The sly implication of those lines is that Irving's opponents are afraid to confront him. What Hitchens ignores is the position that Deborah Lipstadt has taken for years: that to debate Holocaust deniers implies they are expressing a fact-based vision of history. Shilling for Hitler, Irving is expressing no such thing....

Any honest person who talks about David Irving and the censoring of history has to acknowledge that the censoring has been attempted by David Irving himself. This is what the libel trial was about -- Irving's attempts to censor Lipstadt's "Denying the Holocaust" -- though, as the trial showed, the claims Lipstadt made against Irving are demonstrably true. This is not the only piece of litigation Irving has attempted or threatened. His lawsuit threats delayed for years the British publication of historian John Lukacs' "The Hitler of History." When it did appear in Britain, it was published in an edition that bowdlerized Lukacs' case against Irving. These very real attempts to quash the work of historians are never mentioned by Irving's defenders. But somehow, the work of historians who set out to prove the deceptions in Irving's work is depicted as an attempt at censorship, or a way of inhibiting historical examination.

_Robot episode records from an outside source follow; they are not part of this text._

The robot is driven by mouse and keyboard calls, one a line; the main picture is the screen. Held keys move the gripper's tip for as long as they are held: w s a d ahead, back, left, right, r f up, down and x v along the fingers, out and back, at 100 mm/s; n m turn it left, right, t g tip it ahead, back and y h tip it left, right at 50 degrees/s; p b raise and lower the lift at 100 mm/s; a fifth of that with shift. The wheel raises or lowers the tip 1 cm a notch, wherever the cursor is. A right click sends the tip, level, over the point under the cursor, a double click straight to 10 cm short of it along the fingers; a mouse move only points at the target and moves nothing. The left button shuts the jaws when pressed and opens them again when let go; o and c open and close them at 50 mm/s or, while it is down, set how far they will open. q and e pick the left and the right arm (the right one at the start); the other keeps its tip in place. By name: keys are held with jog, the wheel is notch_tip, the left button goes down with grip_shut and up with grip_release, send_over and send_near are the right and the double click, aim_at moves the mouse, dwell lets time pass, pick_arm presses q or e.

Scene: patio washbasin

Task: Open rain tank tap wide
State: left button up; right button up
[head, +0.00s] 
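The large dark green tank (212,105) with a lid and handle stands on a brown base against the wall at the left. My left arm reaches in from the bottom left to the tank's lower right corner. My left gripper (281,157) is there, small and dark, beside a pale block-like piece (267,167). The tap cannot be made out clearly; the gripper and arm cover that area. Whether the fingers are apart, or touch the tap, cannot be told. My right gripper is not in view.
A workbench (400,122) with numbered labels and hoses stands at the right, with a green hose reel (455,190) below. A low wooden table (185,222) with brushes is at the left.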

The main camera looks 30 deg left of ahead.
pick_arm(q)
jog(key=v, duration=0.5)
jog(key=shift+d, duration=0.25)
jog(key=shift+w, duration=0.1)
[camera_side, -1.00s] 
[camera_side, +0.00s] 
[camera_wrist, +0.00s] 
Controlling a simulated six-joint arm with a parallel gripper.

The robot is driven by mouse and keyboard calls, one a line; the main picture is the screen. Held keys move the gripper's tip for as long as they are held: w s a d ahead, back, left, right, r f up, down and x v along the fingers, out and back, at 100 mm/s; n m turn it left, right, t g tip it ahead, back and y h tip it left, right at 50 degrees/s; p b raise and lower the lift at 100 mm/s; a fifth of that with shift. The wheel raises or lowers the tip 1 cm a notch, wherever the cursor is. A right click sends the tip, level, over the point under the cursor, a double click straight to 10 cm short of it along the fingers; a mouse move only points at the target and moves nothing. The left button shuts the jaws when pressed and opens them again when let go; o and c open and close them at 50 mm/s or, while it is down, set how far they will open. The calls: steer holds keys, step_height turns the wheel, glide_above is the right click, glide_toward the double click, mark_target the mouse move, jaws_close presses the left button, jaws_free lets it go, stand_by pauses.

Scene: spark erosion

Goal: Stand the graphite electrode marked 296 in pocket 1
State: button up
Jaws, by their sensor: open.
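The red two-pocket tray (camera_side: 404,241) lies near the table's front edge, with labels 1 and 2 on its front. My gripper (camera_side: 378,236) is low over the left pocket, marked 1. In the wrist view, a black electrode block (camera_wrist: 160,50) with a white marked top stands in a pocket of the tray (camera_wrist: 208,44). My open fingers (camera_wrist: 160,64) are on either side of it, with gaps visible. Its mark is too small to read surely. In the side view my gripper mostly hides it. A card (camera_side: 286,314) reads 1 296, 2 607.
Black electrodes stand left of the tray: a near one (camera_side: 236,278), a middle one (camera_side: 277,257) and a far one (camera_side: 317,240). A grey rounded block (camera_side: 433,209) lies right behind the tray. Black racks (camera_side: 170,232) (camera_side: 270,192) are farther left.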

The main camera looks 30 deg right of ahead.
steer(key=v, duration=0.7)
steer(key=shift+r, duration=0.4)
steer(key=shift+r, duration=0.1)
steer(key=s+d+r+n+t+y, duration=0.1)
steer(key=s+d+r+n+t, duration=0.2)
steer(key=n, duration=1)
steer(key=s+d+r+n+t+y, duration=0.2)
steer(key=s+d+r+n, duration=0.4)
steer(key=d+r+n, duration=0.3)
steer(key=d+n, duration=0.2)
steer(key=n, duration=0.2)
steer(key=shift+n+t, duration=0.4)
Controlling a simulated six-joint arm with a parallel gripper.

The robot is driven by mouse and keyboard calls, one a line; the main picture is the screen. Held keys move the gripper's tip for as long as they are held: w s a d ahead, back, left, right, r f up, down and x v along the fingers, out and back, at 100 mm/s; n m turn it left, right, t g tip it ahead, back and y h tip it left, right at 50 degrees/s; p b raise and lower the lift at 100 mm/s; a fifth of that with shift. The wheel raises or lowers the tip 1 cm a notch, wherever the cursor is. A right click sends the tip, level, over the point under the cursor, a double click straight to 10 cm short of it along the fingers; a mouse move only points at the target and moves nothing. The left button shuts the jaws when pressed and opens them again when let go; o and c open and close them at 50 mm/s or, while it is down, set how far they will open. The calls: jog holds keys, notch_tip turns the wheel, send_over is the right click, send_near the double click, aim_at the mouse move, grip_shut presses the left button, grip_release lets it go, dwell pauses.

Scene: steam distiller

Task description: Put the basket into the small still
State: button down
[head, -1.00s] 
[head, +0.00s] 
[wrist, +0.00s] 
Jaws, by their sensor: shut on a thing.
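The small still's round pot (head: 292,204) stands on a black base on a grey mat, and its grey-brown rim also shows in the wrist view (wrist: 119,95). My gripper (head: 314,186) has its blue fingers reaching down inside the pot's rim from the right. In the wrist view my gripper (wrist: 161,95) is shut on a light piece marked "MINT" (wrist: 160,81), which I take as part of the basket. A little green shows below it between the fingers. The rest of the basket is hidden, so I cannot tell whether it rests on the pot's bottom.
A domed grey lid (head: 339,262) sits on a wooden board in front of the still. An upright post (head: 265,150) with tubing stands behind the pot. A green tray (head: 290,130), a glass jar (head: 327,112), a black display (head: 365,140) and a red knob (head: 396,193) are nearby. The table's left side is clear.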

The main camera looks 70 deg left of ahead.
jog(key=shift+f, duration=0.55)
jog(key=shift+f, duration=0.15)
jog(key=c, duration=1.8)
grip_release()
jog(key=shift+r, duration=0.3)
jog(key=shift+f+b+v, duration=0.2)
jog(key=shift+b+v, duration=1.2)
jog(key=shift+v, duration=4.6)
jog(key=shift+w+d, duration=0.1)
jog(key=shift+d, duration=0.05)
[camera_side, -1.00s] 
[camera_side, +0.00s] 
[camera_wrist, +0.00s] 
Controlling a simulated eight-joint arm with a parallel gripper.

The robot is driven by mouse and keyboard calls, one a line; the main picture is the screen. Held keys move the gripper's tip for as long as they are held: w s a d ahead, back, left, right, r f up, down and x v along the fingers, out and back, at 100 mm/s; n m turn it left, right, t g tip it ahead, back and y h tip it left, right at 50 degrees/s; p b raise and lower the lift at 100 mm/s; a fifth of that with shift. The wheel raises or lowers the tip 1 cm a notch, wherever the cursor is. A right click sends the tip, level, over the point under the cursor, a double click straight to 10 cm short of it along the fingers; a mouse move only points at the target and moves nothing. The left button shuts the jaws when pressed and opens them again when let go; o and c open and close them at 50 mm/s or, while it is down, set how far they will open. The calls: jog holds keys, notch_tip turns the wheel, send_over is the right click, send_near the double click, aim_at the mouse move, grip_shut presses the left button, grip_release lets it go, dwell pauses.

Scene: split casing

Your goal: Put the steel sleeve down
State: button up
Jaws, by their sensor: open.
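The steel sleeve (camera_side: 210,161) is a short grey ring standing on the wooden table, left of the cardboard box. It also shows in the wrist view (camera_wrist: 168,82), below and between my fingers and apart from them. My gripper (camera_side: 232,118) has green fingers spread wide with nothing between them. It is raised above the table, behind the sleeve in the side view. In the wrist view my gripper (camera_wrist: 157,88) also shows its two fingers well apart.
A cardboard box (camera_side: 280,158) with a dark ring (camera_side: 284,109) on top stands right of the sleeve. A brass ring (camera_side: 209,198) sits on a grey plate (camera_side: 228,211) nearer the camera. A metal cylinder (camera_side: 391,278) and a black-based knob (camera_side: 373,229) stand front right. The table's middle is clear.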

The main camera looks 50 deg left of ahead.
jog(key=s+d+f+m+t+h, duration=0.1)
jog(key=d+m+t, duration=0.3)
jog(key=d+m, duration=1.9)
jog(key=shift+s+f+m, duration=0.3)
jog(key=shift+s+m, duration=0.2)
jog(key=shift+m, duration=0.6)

It might be worth pointing out here that Lipstadt, who is Jewish, makes a point in "History on Trial" of speaking against censoring Holocaust deniers, not just from a freedom-of-speech standpoint but from the standpoint that censorship gives work the allure of the forbidden. And she is harsh and direct on the use of the Holocaust to strengthen Jewish identity. "Jews," she writes, "have survived despite antisemitism not because of it."

Posted by Daniel Radosh

Comments

This all sounds so familiar. About ten years ago the editors at a number of student newspapers (including, I'm sad to say, at my own school, and probably at yours, too), managed to convince themselves that the principles of free speech -- or maybe even the text of the First Amendment -- required them to accept advertisements claiming the Holocaust never happened.

It's disturbing to think that some of these people are still working in news, but haven't acquired any more sense as they got older.